In Fitch’s view, the Uzbek state’s ability to provide support is currently solid, considering the moderate size of the banking sector relative to the Uzbek economy (loans/GDP ratio of around 37 percent at the end of 2016) and reasonably large foreign currency reserves.

Fitch believes that the Uzbek state is likely to retain majority stakes and operational control in the banks, and its propensity to support them should therefore remain strong.

The affirmation of UPSB’s and Asaka’s VRs at 'B' reflects the banks’ reasonable performance and asset quality metrics to date, according to the report.

Agrobank’s and MCB’s VRs at 'B-' reflect the banks’ weaker asset quality and profitability metrics, said the report.

At the same time, all four banks’ VRs continue to reflect Uzbekistan’s difficult operating environment, Fitch said.

“UPSB and Asaka reported low non-performing loans (NPLs) at the end of 2016 (below 1 percent and 2 percent respectively, fully covered by reserves),” the report said. “Agrobank also had low NPLs (2.5 percent at the end of 2016), but its asset quality remains weakened by unreserved problem receivables (7 percent of total assets). MCB’s NPL ratio was 13 percent at the end of 2016.”

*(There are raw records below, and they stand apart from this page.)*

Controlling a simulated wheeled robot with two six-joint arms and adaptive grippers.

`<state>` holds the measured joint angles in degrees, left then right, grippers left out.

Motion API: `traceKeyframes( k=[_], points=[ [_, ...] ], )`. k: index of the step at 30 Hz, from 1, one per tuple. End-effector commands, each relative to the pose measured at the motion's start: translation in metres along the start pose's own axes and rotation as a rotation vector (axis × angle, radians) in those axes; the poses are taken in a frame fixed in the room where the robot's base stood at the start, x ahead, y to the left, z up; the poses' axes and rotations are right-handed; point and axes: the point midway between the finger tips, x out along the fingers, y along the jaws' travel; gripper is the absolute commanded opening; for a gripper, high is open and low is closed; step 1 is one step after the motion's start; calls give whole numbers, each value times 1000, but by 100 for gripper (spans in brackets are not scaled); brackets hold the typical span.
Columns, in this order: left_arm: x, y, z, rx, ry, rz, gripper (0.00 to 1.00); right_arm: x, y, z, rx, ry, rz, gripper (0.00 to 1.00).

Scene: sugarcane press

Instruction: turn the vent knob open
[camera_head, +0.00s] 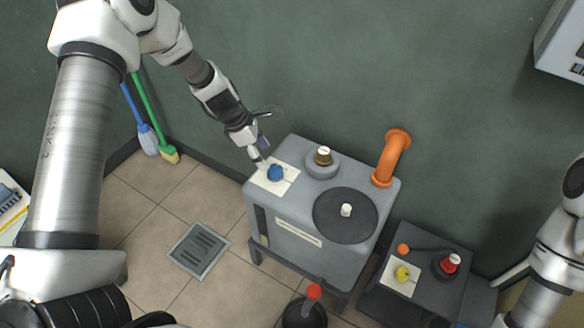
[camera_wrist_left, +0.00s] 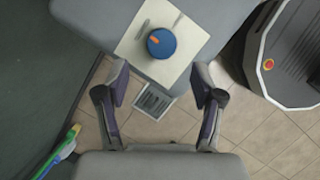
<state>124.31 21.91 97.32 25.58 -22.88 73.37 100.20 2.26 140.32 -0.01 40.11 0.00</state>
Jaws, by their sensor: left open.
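A round blue knob (camera_head: 275,173) sits on a white square plate (camera_head: 291,174) at the left end of the grey machine's top. No label on it can be read, so I cannot confirm that it is the vent knob. In the left wrist view the blue knob (camera_wrist_left: 161,43) has an orange mark on its top, pointing to the upper left. My left gripper (camera_head: 260,159) is just beside the knob's upper left in the head view. In the left wrist view its two fingers (camera_wrist_left: 161,88) are apart and empty, with the knob ahead of them. My right gripper is not visible.
A lower unit (camera_head: 433,279) with yellow and red knobs stands to the right. A green wall is behind.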

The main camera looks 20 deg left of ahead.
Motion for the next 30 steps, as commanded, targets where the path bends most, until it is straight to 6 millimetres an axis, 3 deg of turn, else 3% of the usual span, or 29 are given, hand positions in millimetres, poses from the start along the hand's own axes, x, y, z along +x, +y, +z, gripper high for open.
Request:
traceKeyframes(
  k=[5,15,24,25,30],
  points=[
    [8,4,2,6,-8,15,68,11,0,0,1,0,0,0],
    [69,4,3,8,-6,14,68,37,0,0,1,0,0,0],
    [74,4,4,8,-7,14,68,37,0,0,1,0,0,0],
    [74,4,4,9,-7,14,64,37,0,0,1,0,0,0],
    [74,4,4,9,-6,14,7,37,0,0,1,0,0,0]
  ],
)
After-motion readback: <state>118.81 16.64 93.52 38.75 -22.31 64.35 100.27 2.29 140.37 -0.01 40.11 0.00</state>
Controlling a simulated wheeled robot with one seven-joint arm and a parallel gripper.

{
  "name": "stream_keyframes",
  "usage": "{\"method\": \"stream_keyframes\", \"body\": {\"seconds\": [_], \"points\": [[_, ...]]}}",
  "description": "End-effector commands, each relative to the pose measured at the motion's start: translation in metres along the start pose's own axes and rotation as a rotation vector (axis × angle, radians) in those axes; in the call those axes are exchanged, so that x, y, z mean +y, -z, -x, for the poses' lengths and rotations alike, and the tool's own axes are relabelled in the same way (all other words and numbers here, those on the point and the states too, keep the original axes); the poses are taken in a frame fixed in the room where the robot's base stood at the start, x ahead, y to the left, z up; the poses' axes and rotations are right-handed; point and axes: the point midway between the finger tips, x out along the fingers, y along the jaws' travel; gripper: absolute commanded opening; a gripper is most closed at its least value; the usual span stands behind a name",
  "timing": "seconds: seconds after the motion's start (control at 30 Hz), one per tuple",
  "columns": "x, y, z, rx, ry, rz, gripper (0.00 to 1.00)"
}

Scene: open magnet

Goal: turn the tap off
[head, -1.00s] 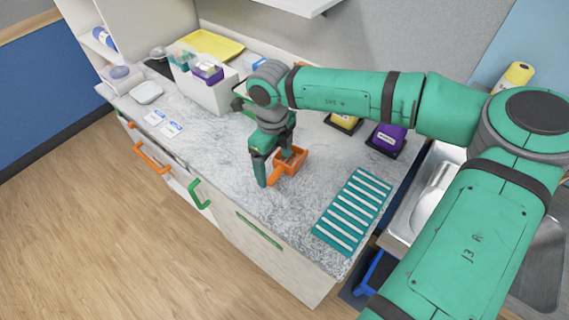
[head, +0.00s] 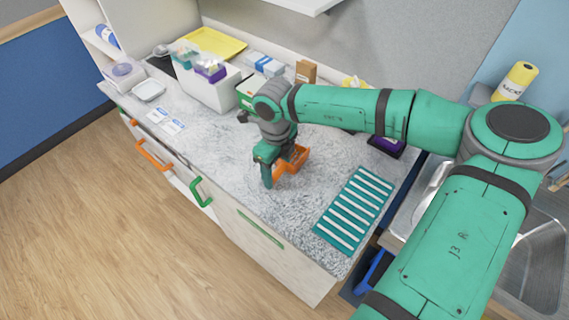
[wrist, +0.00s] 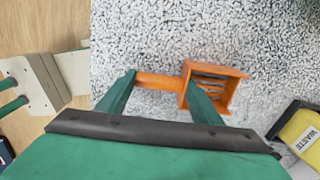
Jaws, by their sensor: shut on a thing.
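My gripper (head: 279,175) is low over the speckled worktop, pointing down. It is shut on an orange scoop-like tool (head: 296,160). In the wrist view my gripper's fingers (wrist: 160,84) stand at either end of the tool's short handle (wrist: 158,80), with its open, slotted box end (wrist: 217,85) to the right. I cannot tell whether the tool touches the worktop. The steel sink (head: 530,262) is at the right, partly hidden by my arm. I cannot make out a tap for certain.
A teal ribbed mat (head: 353,212) lies near the worktop's front right. A white bin (head: 207,88), a yellow tray (head: 215,43) and a small cardboard box (head: 306,71) stand behind. A yellow bottle (head: 515,80) stands beyond the sink. The front left worktop is largely clear.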

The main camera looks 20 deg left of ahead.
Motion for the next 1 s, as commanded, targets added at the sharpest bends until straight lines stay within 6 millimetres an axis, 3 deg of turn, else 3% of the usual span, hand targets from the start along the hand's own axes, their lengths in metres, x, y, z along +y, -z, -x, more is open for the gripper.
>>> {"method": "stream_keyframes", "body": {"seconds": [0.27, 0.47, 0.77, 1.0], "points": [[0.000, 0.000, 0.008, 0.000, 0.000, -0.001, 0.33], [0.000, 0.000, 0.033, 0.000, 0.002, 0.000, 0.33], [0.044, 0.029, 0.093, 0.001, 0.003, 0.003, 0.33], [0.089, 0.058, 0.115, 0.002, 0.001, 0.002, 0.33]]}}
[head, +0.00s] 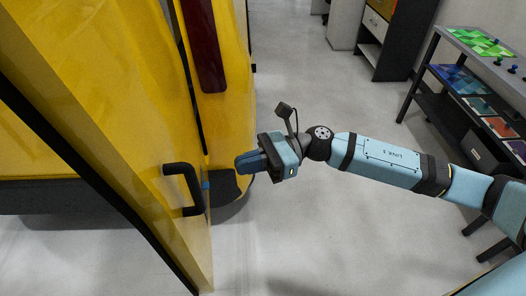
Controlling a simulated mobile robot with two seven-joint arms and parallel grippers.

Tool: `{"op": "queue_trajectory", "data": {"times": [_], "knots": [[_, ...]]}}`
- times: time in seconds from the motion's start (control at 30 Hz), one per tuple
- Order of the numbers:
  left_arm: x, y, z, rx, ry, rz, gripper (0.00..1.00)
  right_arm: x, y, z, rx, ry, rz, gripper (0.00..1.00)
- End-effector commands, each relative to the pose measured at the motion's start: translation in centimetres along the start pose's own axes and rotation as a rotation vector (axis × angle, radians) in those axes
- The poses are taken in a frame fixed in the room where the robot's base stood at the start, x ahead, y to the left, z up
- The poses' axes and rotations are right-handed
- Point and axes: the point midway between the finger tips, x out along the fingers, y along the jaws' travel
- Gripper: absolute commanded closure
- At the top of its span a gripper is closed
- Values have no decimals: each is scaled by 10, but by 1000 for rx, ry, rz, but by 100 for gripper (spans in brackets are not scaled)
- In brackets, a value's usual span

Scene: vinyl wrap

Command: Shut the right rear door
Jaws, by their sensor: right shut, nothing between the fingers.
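The yellow door (130,110) with a black handle (187,188) fills the left of the head view. Its free edge stands out from the yellow vehicle body (236,110), so the door looks open; how wide is hard to tell. My right gripper (245,162) is shut and empty, its blue fingers pointing left. In the picture it is just right of the handle and the door edge, in front of the vehicle's rear corner. It appears apart from the handle; contact with the door cannot be told. My left gripper is not in view.
A dark red tail light (204,45) is on the vehicle body. A dark shelf rack (475,85) with coloured panels stands at the right, and a cabinet (375,30) at the back. The grey floor (320,235) between vehicle and rack is clear.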

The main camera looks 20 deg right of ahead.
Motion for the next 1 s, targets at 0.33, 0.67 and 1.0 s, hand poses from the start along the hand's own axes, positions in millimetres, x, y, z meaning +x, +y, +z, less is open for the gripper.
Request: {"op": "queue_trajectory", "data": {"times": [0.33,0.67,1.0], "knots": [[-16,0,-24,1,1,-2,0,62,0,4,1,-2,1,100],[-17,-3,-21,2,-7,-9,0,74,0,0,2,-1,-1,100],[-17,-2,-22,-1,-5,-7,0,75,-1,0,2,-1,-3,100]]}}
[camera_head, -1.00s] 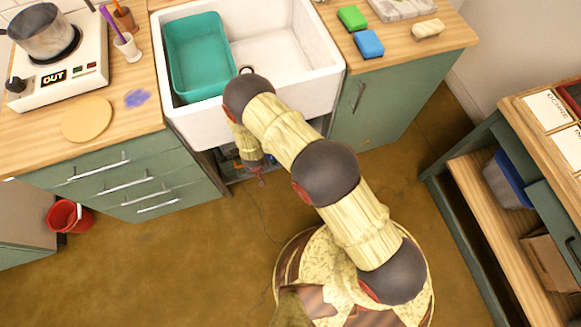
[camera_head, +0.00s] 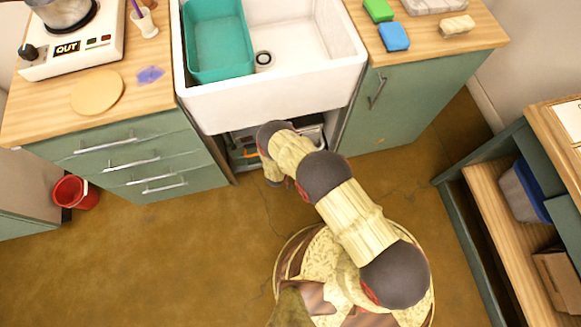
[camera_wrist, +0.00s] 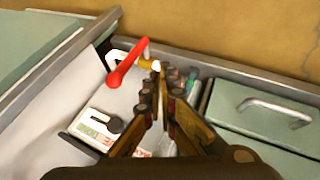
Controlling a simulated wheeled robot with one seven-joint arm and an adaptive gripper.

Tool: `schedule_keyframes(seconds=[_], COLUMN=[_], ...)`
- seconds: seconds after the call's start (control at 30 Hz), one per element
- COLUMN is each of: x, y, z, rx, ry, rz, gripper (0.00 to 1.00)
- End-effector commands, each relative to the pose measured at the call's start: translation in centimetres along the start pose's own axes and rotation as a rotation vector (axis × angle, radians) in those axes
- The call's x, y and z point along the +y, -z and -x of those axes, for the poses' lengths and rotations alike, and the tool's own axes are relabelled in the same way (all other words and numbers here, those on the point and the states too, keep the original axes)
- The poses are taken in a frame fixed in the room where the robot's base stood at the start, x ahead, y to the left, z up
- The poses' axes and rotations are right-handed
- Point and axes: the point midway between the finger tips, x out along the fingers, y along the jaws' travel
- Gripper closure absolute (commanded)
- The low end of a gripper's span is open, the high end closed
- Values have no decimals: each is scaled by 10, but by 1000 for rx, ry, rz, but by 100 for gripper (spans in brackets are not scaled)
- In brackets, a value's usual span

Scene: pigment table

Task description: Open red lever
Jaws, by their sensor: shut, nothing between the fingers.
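The red lever (camera_wrist: 128,62) shows in the wrist view, up and left of my fingertips. It sits by a brass-coloured fitting (camera_wrist: 149,64) on a white pipe (camera_wrist: 116,56). My gripper (camera_wrist: 163,72) is shut and empty, its tips just right of the lever and close to the fitting. Whether they touch cannot be told. In the head view my arm reaches down to the open space under the sink (camera_head: 270,95). There my fingers and the lever cannot be made out.
A white device with a black knob (camera_wrist: 100,128) lies left of my gripper in the wrist view. A green drawer front (camera_wrist: 255,115) with a metal handle is at right. In the head view, cabinets flank the opening, and a red bucket (camera_head: 76,192) stands on the floor at left.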

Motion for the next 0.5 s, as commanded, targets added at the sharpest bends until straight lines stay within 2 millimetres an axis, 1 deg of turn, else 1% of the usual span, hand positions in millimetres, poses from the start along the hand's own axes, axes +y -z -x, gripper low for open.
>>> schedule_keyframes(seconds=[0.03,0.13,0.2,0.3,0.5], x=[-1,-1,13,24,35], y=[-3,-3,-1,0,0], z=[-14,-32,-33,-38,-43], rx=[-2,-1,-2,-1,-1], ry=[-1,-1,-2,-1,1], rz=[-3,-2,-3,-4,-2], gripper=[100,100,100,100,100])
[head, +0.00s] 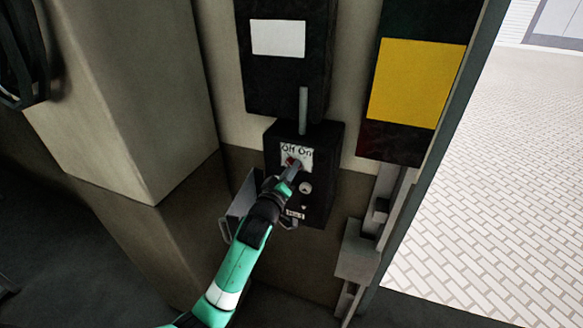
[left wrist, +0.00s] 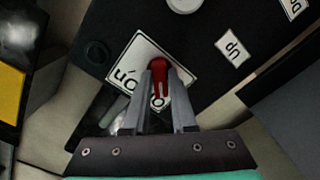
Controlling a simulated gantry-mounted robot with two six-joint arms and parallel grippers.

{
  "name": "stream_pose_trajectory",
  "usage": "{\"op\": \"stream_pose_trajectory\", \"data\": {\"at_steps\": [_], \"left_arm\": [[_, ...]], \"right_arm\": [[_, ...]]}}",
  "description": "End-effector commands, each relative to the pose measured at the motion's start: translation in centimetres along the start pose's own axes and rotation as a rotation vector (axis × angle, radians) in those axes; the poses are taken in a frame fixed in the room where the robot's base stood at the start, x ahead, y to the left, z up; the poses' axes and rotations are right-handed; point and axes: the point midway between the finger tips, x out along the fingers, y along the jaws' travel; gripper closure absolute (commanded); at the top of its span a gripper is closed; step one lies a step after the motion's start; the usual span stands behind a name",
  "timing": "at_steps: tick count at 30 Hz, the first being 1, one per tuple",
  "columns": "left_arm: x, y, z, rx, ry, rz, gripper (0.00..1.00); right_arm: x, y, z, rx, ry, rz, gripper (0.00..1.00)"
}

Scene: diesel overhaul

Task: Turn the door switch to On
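The door switch is a small red knob (head: 291,161) on a white plate lettered "Off On" (head: 304,152), on a black control box (head: 328,176) on the wall. My left gripper (head: 295,172) reaches it from below in the head view and partly covers it. In the left wrist view, the red knob (left wrist: 159,72) sits between the two grey fingertips (left wrist: 160,80), which appear to touch it on both sides. The white plate (left wrist: 128,60) lies behind the fingers, its lettering partly hidden. Which way the knob points is hard to tell. My right gripper is not in view.
A round pale button (head: 305,187) sits below the switch on the same box. A larger black box (head: 285,75) hangs above it, joined by a grey conduit (head: 303,110). A yellow panel (head: 415,82) is on the right, beside the doorway to a brick-paved floor (head: 485,170).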

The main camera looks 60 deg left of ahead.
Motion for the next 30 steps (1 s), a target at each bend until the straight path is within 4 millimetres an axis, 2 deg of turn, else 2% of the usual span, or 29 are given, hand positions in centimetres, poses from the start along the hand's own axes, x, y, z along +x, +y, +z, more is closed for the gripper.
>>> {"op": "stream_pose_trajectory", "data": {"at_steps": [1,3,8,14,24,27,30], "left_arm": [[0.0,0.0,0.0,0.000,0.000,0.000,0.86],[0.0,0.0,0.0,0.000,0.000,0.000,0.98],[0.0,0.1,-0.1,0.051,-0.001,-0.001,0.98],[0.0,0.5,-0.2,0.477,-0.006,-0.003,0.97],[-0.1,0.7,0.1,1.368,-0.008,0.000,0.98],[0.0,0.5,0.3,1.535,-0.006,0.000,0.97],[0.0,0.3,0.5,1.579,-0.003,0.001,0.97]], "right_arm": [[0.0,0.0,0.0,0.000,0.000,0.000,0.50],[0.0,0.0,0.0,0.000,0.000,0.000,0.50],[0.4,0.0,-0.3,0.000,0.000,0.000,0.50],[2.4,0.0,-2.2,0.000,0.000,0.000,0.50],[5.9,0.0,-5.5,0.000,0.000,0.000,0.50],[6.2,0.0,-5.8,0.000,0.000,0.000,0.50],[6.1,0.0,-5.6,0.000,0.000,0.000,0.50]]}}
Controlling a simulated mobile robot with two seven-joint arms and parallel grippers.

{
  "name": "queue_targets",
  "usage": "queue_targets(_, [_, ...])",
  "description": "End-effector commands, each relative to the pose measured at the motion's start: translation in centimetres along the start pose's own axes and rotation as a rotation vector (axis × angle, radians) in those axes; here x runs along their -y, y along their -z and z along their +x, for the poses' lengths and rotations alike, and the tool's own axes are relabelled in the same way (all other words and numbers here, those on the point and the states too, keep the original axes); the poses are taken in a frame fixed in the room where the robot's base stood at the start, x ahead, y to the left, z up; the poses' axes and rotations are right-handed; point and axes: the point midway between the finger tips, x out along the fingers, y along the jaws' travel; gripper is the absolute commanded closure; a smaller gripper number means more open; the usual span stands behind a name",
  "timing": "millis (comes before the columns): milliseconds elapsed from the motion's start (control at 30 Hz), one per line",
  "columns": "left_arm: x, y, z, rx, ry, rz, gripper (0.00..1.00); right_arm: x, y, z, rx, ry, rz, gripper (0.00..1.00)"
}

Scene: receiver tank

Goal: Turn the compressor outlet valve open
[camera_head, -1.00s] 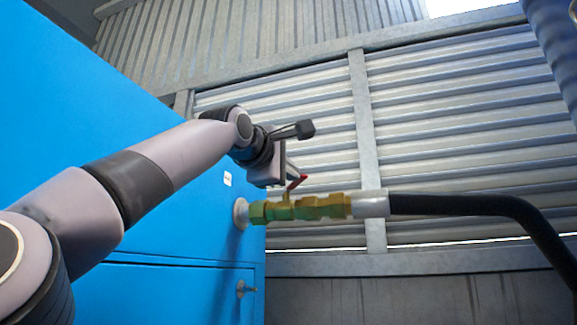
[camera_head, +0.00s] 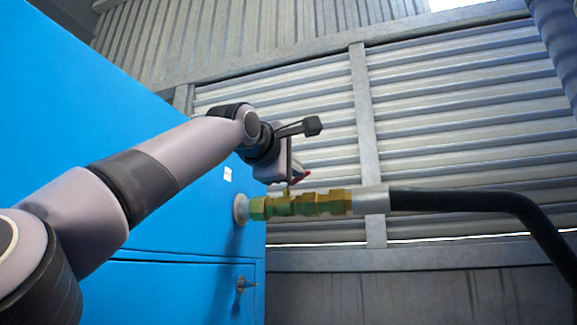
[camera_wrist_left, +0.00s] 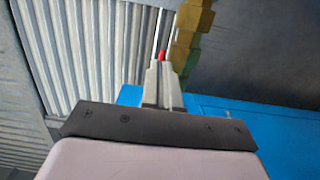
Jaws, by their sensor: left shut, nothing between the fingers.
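The compressor outlet valve (camera_head: 300,205) is a brass fitting on a pipe stub leaving the side of the blue cabinet. Its red lever (camera_head: 304,174) sits above the brass body and is mostly hidden by my left gripper (camera_head: 297,176). In the left wrist view, my left gripper's fingers (camera_wrist_left: 163,80) are shut with nothing between them. The red lever (camera_wrist_left: 162,56) shows just past the fingertips, and the brass valve (camera_wrist_left: 190,35) lies just to their right. Whether the fingers touch the lever, I cannot tell. My right gripper is not in view.
The blue cabinet (camera_head: 180,230) fills the left side. A black hose (camera_head: 470,201) runs right from the valve through a silver collar (camera_head: 370,200). A ribbed metal wall (camera_head: 450,110) stands behind. A small fitting (camera_head: 245,284) protrudes from the cabinet below the valve.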

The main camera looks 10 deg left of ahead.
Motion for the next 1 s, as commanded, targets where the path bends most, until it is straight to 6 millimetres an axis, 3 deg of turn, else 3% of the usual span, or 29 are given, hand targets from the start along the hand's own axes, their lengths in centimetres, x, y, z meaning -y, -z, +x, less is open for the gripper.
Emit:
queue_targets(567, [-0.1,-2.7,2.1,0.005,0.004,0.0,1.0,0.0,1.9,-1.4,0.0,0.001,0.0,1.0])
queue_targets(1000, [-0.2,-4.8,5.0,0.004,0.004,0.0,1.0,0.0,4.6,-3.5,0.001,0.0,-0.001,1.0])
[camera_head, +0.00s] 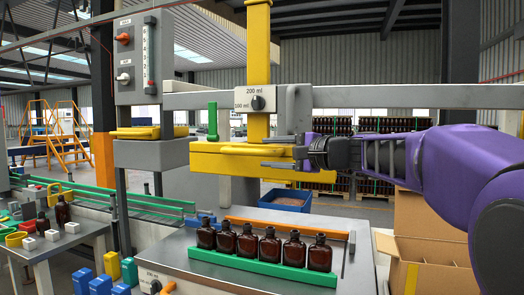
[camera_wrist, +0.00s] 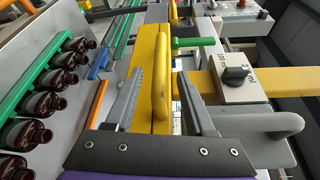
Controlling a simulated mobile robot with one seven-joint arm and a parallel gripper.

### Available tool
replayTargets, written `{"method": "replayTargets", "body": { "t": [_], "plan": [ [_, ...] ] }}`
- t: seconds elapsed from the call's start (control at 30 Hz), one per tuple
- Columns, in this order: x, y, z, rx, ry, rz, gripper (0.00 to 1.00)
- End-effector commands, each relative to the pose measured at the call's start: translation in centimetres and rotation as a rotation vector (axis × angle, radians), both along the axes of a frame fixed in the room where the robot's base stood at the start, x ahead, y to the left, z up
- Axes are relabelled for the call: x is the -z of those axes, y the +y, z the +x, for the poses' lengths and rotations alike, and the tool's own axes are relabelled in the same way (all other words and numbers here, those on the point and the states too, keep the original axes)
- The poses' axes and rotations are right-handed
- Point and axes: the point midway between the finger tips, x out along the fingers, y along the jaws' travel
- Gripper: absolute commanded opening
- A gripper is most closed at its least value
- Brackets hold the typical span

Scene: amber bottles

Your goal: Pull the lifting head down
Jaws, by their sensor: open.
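The lifting head is a yellow block (camera_head: 212,160) on a yellow vertical column (camera_head: 258,45), raised above a row of amber bottles. A yellow bar handle (camera_head: 240,149) runs along its front; the handle also shows in the wrist view (camera_wrist: 161,85). My gripper (camera_head: 265,151) comes in from the right at the handle's height. In the wrist view my gripper (camera_wrist: 159,76) is open, with one finger on each side of the handle. A gap shows on both sides there; the fingers are not closed on it.
Several amber bottles (camera_head: 270,248) stand in a green holder (camera_head: 262,265) on the table below, with an orange rail (camera_head: 285,229) behind. A dial plate (camera_head: 257,98) and a green lever (camera_head: 213,120) are above the head. An open cardboard box (camera_head: 430,265) stands at right.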

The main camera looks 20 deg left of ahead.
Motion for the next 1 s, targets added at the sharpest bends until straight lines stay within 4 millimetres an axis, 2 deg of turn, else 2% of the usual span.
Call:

“Loan books are more concentrated and dollarized in UPSB (78 percent) and Asaka (57 percent),” Fitch noted. “Agrobank’s and MCB’s loans are mostly in local currency and more granular by borrower, albeit concentrated on the agricultural industry.”

Profitability was moderate at UPSB and Asaka in 2016 (return on average equity (ROAE) of around 11 percent at both banks), and weak at Agrobank (2 percent) and MCB (negative 11 percent), according to the report.

Capitalization was moderate at UPSB (15 percent at the end of 2016), MCB (13 percent), modest at Asaka (11 percent) and weak at Agrobank (6 percent), the report said.

“The banks’ funding is mainly sourced from customer deposits and government and quasi-government entities,” Fitch noted. “Depositor concentrations were high at UPSB, Asaka and MCB, with 20 largest depositors accounting for 45 percent, 70 percent and 46 percent of total customer funding, respectively. Agrobank's deposits were more granular (15 percent). UPSB is the only bank with meaningful borrowings from foreign financial institutions (21 percent of liabilities).”

All four banks hold large enough foreign currency liquidity buffers to withstand a substantial reduction in foreign-currency-denominated customer funding, according to the report.

All four banks’ VRs could be downgraded as a result of deterioration in the banks’ asset quality if this is not fully offset by fresh equity injections, Fitch said.

Upgrades of the VRs could result from improvements in Uzbekistan’s operating environment and strengthening of the banks’ commercial franchises, said the report.